Several times during that process I had to push down my critical voice, then refocus on the authentic story and continue transcribing it to the page. And finally I’d written “Consuela.” If you want to read it, email me and I’ll send it to you.

WITD actually worked!

Well, once. I was certain that was only a fluke. No way would it work again.

So to test the process again, I wrote another short story. And another. And another. With each story, the critical mind’s attempts to intrude occurred less often and were less severe.

Before that flurry was over, I wrote 72 short stories, at least one per week, before I finally (and for some stupid reason, intentionally) ended my own streak.

Two-thirds of the way through October 2014, around 30 short stories into that journey, I started writing my first novel.

I applied the same techniques to focus on writing the authentic story, and 28 or 29 days later, Leaving Amarillo was finished.

I haven’t looked back since, and I haven’t considered even once going back to the outline-revise-seek critiques-rewrite-polish circus I’d been trapped in for 60 years of my life.

So I dare you.

And if you’re from a part of the country where a ‘double-dog’ dare carries more weight, I double-dog dare you.

I won’t ask you to carry a carbine into combat and put your trust and your life in the hands of someone you met only three days ago.

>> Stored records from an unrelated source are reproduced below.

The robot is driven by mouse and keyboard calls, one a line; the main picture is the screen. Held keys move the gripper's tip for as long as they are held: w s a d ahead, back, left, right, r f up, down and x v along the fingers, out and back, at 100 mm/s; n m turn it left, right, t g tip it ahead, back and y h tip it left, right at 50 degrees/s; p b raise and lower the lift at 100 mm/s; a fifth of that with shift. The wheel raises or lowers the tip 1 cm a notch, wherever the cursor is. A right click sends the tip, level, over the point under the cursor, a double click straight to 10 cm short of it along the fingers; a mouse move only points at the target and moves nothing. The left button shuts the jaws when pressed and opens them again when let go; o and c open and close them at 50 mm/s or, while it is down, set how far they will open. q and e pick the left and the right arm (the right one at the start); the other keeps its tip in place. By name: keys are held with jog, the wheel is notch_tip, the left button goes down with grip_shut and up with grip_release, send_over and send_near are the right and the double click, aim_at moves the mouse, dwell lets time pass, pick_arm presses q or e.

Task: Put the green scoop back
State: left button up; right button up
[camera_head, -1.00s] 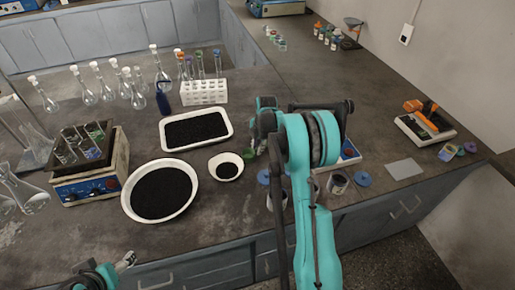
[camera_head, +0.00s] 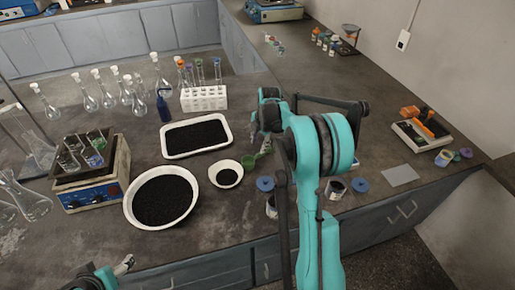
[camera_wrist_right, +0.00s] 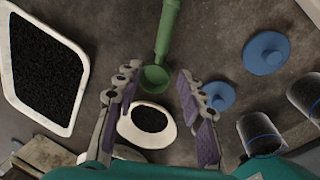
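The green scoop (camera_head: 249,161) is beside the small white bowl (camera_head: 226,184) of black grains. My right gripper (camera_head: 261,141) is near the scoop in the head view, partly hidden by my arm. In the wrist view the right gripper (camera_wrist_right: 159,73) is open, with the scoop's cup showing between its fingertips and a gap on both sides. My left gripper (camera_head: 124,265) is low at the left, too small to read.
A white tray (camera_head: 165,152) and a large white dish (camera_head: 129,214) hold black grains. Blue lids (camera_wrist_right: 266,53) and jars (camera_wrist_right: 258,132) are close right of the gripper. A test-tube rack (camera_head: 204,103) and glass flasks stand behind. A scale (camera_head: 413,134) is at right.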

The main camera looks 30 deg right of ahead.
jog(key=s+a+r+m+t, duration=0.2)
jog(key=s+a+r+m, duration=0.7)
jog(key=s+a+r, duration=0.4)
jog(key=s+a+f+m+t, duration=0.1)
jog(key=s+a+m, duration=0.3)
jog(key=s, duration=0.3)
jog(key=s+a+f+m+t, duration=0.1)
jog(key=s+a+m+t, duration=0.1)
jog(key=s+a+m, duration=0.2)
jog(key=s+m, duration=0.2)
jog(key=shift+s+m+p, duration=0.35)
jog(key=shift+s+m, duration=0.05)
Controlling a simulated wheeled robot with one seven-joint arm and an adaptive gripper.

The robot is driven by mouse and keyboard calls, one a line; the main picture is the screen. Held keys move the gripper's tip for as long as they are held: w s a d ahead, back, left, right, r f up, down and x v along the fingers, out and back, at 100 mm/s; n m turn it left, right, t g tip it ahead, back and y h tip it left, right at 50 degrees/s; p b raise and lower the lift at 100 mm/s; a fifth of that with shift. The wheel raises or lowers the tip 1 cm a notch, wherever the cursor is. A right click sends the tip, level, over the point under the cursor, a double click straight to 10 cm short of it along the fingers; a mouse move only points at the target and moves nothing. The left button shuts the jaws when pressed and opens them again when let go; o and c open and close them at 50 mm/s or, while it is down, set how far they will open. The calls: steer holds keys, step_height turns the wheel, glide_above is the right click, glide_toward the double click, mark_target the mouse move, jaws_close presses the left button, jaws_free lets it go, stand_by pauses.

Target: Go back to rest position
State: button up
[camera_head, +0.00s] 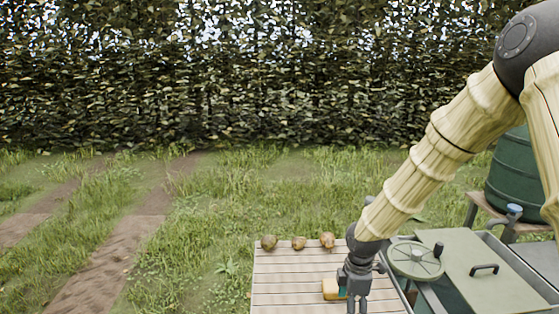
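My gripper (357,302) hangs from the end of my arm, pointing down over the slatted wooden table (285,288). Its two dark fingers show side by side with a small gap at the bottom edge of the view. I cannot tell whether they are open or shut. Three brownish pears stand in a row along the table's far edge: one at the left (268,242), one in the middle (298,243) and one at the right (328,240). A yellow block-like thing (331,289) is beside my gripper, partly hidden by it.
To the right of the table is a greenish unit with a round wheel-like lid (416,261) and a flat handled cover (500,268). A dark green barrel (511,175) stands on a wooden stand behind it. Grass, a dirt path (115,255) and a tall hedge (220,90) lie beyond.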

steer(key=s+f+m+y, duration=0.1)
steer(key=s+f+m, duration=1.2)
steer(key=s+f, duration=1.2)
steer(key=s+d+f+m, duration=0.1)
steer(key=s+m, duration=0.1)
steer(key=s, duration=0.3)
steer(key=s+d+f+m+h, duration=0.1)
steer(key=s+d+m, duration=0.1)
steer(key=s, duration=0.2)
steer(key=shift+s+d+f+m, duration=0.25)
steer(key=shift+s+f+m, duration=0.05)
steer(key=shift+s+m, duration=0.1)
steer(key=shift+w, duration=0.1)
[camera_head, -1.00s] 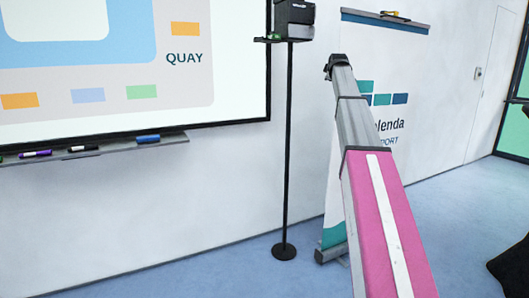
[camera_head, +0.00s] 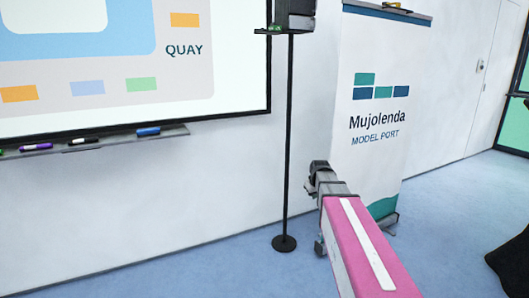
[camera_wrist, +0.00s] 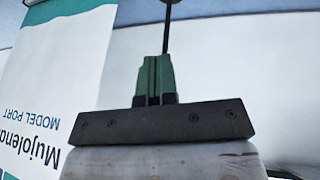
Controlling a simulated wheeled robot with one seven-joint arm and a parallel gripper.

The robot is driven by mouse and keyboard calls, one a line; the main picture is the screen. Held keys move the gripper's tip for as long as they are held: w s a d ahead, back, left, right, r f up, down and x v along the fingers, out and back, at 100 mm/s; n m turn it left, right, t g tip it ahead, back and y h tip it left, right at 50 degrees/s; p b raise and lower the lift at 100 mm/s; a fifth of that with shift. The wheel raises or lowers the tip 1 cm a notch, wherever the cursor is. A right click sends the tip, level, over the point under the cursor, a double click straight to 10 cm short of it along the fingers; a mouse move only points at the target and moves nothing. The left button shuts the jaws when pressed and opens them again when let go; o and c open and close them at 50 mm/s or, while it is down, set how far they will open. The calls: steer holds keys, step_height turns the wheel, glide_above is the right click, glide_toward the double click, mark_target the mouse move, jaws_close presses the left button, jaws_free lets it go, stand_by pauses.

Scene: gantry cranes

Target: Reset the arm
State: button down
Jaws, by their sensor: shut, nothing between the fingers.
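My gripper (camera_wrist: 154,62) shows in the wrist view with its two green fingers together and nothing between them. A dark plate at my wrist lies below the fingers. In the head view my arm, with a pink link, reaches from the lower right up toward the middle. Its far end is in front of the lower left part of the banner, and the fingers cannot be made out there.
A roll-up banner (camera_head: 378,95) stands by the wall, and also shows in the wrist view (camera_wrist: 70,70). A thin black stand (camera_head: 287,140) is left of my arm's end. A whiteboard (camera_head: 120,70) with a pen ledge (camera_head: 105,142) hangs at left.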

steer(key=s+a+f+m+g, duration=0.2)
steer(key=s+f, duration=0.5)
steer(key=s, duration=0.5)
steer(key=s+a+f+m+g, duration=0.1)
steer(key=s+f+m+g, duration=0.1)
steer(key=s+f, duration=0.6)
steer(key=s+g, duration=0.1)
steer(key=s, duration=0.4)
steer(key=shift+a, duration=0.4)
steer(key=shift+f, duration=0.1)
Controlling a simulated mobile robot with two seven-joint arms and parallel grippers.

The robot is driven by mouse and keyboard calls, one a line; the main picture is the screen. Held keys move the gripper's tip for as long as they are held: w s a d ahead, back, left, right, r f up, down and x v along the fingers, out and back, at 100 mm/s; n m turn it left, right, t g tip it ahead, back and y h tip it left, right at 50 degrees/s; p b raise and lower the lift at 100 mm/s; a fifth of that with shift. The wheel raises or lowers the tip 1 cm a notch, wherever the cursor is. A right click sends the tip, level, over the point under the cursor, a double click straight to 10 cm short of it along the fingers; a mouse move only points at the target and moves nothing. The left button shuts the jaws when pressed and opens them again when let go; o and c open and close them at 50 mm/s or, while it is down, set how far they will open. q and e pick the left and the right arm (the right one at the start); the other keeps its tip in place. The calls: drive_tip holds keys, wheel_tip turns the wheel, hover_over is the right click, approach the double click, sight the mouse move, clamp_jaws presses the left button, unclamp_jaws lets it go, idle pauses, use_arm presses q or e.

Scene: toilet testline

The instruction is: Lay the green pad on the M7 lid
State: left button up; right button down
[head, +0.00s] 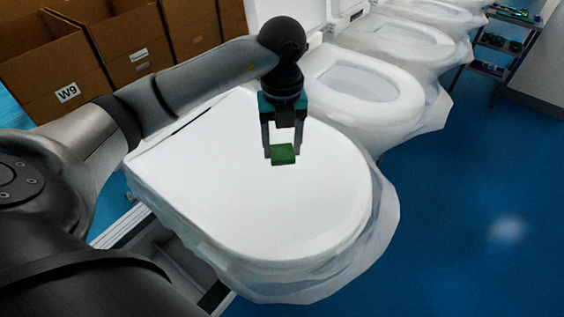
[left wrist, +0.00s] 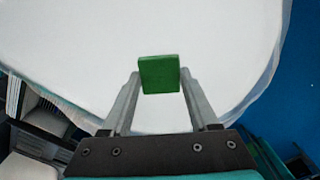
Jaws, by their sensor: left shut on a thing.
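The green pad (head: 283,154) is a small square block between the fingertips of my left gripper (head: 281,150). The gripper is shut on it and points down over the closed white lid (head: 250,215) of the nearest toilet. I cannot tell whether the pad touches the lid or hangs just above it. In the left wrist view the pad (left wrist: 159,74) sits between the two finger ends, with the white lid (left wrist: 100,40) behind it. No M7 label is readable. My right gripper is not in view.
A row of plastic-wrapped toilets recedes behind, the nearest of them with an open seat (head: 355,85). Cardboard boxes (head: 60,65), one marked W9, stand at the back left. A shelf rack (head: 503,45) stands at the upper right. The blue floor (head: 470,200) on the right is clear.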

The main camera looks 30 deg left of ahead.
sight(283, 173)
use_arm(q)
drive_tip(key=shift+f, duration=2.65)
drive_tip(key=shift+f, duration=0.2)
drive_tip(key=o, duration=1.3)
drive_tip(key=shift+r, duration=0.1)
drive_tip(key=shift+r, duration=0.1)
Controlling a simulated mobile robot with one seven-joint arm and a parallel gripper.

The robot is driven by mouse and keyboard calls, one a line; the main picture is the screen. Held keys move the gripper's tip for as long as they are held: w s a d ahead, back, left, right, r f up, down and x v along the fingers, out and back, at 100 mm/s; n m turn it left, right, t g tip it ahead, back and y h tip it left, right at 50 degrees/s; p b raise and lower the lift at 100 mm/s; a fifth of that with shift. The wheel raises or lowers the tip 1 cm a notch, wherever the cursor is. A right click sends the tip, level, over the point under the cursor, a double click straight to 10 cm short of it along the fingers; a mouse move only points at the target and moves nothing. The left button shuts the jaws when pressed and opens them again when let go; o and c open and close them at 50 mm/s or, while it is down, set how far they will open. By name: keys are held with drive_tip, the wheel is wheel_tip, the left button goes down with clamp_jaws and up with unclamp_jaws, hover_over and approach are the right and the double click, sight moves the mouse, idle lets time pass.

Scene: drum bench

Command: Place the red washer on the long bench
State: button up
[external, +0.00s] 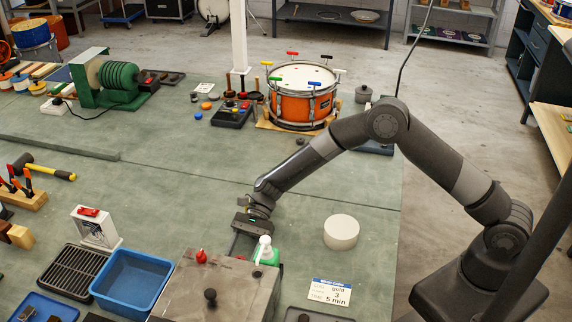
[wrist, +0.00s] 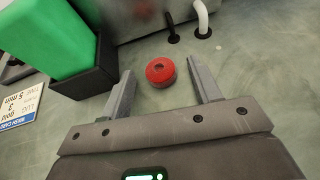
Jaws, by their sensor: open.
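The red washer (wrist: 160,72), a small thick red disc with a darker centre, shows in the wrist view on the grey-green bench surface, between my fingertips. My gripper (wrist: 161,78) is open around it, with a visible gap on each side; I cannot tell the exact height of the fingers. In the external view my gripper (external: 238,238) points down behind the metal box, and the washer is hidden there. The long bench (external: 200,180) has a grey-green top that fills most of the external view.
A metal box (external: 225,290) with a red knob stands close to my gripper. A white cylinder (external: 341,232) and a wash card (external: 331,292) are right. The bench middle is clear.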

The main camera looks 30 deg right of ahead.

And I won’t ask you to risk your life doing anything heroic (or stupid, depending on your personal perspective).

I dare you to take a deep breath and commit to trusting yourself and your characters and the events that unfold in your mind when a story or a scene of a story or a character with a problem in a setting occurs to you.

I dare you to battle your own conscious, critical mind and put the true, authentic story on the page exactly as it unfolds.

When it works, you will almost certainly believe it’s a one-off, a fluke. If that happens, I dare you to try it again. And again. I dare you to continue testing it as many time as necessary.

I dare you to experience the joy, the freedom, and the unbridled exhilaration of Writing Into the Dark.